As a tuition-driven institution, Hampshire is accustomed to financial pressures, which in recent years have grown due to declining college enrollments and rising costs that affect all small liberal arts colleges (half of which, some have predicted, will fold or merge in the next two decades). For these reasons, Hampshire’s President, Miriam Nelson, announced on January 15, 2019 that the college would seek a “strategic partner” to ensure its long-term viability. In principle, Hampshire faculty are not averse to this idea. Yet all of us (faculty, staff, students, and alums) were blindsided by the sudden announcement not only that Hampshire would be seeking a strategic partner but also that the college may not admit a Fall 2019 class. These decisions were made without consulting the faculty (including the academic deans) in a process that violates the model of shared governance that has been so important at Hampshire and in American higher education. For a tuition-dependent institution, the lack of consultation on this issue has been particularly troubling.

President Nelson argues that admitting an F19 class would pose significant ethical problems and risks violating regulations that have been proposed at the state level. The President maintains that it would be unethical for Hampshire to admit a cohort of students that it cannot promise to graduate according to the academic program under which they were admitted. The regulatory issues stem from consumer-protection lawsuits filed by students at Mount Ida College, which abruptly closed last year. Violating these ethical principles and government regulations, the argument goes, could threaten Hampshire’s accreditation, which would be a disaster for the college and hamper the search for a strategic partner. Yet Hampshire faculty are not convinced by the ethical argument, given that students could enroll fully aware of the situation. This option was enthusiastically endorsed by a group of Early Action admittees, who, in a statement to the college, wrote that they are excited to be a part of the college during this time of transition. On the legal front, there is significant uncertainty about the upcoming regulations, as they have only recently been proposed and their future and the shape they will eventually take is far from certain. Furthermore, issues involving accreditation actions are complex, taking multiple factors into account. For these reasons, we believe the President’s announcement was premature.

If the President and Board decide not to admit an F19 class, the total enrollment at the college will decline by at least 30% (leaving aside the number of students who transfer due to uncertainty about Hampshire’s future). President Nelson has declared the college’s commitment to graduating all current students according to Hampshire’s current academic program, and to retaining only those faculty and staff that are necessary to do so. This means that no member of Hampshire’s faculty, irrespective of their contract, is guaranteed employment beyond June 30, 2019. The employment of staff, who work without contracts, is even more precarious.
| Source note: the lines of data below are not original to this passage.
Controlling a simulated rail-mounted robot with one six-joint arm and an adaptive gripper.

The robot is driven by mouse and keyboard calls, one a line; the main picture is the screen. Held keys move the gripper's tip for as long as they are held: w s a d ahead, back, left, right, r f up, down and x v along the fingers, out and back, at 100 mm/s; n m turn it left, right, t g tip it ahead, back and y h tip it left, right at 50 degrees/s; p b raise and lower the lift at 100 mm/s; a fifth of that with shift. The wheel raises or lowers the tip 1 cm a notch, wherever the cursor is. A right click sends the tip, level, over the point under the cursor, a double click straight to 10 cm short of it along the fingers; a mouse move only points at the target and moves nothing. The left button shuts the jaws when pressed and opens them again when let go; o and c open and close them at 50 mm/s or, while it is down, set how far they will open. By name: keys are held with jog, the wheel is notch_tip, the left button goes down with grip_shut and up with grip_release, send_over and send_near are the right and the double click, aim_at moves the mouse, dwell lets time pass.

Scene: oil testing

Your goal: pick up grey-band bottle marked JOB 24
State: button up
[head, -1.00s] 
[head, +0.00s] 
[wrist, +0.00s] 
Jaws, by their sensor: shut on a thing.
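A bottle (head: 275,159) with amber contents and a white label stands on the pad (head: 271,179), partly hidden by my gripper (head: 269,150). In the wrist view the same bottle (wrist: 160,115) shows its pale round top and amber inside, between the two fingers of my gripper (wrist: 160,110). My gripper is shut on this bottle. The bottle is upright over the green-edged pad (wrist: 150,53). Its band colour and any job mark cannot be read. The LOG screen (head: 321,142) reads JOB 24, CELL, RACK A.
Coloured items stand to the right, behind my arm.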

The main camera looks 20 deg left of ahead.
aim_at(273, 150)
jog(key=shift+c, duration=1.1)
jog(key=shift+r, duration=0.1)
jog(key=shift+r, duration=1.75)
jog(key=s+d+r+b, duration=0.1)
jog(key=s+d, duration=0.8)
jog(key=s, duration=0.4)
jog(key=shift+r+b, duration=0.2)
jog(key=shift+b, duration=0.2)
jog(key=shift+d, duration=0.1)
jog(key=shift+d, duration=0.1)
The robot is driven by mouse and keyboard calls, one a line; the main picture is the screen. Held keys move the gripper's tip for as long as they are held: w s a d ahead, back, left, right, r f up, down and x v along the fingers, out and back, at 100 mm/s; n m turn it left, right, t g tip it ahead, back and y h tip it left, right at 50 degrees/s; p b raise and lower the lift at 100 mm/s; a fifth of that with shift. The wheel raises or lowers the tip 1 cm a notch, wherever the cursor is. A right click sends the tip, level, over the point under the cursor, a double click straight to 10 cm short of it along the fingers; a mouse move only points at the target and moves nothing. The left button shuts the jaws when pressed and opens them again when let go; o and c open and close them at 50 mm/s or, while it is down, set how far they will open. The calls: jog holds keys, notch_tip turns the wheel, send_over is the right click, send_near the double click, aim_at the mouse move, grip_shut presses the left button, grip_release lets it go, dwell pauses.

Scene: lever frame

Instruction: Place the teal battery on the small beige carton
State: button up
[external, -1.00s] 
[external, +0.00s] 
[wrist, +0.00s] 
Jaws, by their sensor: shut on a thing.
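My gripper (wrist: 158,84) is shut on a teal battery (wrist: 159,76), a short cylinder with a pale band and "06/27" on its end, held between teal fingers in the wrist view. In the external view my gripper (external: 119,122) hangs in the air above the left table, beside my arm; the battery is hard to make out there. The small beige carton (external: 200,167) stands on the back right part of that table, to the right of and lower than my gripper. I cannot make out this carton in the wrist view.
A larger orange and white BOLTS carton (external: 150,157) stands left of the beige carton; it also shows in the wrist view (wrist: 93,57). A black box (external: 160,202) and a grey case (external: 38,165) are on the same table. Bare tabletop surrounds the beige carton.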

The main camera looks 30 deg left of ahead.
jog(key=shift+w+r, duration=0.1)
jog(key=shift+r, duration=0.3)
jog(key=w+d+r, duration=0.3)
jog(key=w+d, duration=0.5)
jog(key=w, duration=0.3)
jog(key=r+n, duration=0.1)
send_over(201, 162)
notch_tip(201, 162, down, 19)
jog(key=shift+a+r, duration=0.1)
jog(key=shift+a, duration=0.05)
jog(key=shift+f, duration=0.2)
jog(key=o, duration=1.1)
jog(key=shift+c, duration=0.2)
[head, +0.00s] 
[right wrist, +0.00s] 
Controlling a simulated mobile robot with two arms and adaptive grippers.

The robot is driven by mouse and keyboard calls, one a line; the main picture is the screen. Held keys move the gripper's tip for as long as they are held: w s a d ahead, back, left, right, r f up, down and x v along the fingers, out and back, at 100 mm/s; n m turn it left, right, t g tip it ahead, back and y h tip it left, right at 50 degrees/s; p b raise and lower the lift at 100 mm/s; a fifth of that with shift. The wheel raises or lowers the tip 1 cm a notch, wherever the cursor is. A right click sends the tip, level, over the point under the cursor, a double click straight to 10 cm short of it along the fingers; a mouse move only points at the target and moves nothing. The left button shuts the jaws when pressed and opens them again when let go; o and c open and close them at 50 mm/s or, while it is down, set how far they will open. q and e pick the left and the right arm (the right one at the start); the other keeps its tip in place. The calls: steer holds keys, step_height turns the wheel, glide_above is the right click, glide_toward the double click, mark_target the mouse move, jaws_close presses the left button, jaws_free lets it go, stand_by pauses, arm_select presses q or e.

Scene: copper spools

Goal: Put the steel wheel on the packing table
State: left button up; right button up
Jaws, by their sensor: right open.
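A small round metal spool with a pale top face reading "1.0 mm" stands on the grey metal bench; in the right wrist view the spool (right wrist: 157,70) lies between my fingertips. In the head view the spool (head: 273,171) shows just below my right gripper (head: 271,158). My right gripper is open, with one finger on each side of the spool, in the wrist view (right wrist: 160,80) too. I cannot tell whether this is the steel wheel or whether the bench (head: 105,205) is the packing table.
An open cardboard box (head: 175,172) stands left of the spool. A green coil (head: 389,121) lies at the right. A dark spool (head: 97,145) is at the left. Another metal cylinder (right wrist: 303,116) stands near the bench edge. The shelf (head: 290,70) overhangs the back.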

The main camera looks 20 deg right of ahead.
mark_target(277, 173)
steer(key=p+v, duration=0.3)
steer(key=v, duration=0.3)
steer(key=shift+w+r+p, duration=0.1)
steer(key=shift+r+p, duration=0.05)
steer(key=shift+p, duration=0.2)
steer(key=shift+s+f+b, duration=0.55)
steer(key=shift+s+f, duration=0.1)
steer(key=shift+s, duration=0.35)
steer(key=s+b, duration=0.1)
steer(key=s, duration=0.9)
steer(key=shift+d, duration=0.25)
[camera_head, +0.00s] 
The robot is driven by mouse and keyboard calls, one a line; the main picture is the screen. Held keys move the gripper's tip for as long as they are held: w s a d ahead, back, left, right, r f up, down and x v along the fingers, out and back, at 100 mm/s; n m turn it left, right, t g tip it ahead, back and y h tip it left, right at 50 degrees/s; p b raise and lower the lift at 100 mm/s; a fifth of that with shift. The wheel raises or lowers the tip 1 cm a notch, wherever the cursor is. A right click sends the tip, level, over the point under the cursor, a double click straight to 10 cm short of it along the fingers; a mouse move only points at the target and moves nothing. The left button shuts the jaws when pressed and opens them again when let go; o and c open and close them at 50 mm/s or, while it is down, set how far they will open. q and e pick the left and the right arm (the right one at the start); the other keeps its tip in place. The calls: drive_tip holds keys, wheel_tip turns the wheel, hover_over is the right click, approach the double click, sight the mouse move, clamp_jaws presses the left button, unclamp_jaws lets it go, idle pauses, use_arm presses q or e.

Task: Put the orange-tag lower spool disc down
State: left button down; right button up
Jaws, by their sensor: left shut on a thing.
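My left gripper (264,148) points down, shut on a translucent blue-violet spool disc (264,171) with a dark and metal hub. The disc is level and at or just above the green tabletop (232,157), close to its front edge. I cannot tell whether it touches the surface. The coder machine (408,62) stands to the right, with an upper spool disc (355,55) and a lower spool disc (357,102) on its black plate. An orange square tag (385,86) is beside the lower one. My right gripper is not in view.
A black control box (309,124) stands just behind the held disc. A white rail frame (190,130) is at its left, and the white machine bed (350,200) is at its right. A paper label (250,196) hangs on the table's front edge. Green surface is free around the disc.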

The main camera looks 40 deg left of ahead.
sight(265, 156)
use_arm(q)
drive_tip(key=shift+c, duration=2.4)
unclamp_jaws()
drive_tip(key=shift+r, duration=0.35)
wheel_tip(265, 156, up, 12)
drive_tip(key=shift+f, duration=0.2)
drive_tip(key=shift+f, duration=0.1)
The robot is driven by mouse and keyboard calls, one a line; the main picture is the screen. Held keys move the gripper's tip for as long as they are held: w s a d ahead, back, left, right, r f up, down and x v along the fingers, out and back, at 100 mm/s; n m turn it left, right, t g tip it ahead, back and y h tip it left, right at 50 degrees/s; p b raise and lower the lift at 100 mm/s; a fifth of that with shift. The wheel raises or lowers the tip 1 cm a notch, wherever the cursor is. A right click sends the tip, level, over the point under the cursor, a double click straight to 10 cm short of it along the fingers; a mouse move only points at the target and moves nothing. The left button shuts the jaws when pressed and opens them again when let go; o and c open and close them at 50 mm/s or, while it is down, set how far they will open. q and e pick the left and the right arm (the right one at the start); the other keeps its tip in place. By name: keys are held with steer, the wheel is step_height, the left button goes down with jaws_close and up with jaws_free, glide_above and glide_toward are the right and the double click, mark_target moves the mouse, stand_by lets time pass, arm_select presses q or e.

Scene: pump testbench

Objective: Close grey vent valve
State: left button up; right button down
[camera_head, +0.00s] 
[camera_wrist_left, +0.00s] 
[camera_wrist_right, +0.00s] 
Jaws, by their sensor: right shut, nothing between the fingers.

In response to these announcements, Hampshire faculty are considering various strategies to retain as many faculty and staff as possible. It is conceivable that a partnership or merger will enable the college to ramp up again within a few years. Yet the example often mentioned by President Nelson – Wheelock College’s recent merger with Boston University – does not bode well, given that this merger resulted in large-scale employee layoffs. Interesting proposals for a merger have been made by persons outside of Hampshire’s current leadership -- including a proposal by a senior Five College administrator that Hampshire be folded into Five Colleges Inc. Connections with Five College faculty, programs, and students have been integral to Hampshire’s pedagogy; and we welcome suggestions about how we might preserve this collaboration in the face of an uncertain future.

Decisions about these issues are of crucial importance to the future of the institution we love and to our own futures as well. Yet faculty and staff have been excluded from all relevant discussions and decision-making on these matters. Those privy to these discussions have been required to sign nondisclosure agreements, which the American Association of University Professors (AAUP) considers a violation of academic freedom and completely inappropriate in higher education.

The Board of Trustees plan to vote in the coming week on whether or not to admit a F19 class. Along with many alums, we have asked the Board to delay the vote and commit to including faculty and staff in all deliberations about the future of the college from now on. In the meantime, Hampshire faculty are busy teaching their classes, advising students, and keeping up with research obligations, uncertain of whether or not they will have a job beyond the end of the semester.

This is the situation as it stands right now. We will continue to update you as events unfold. Once again, we want to express our tremendous appreciation for your support, and welcome any ideas, proposals, and solutions you might have to offer.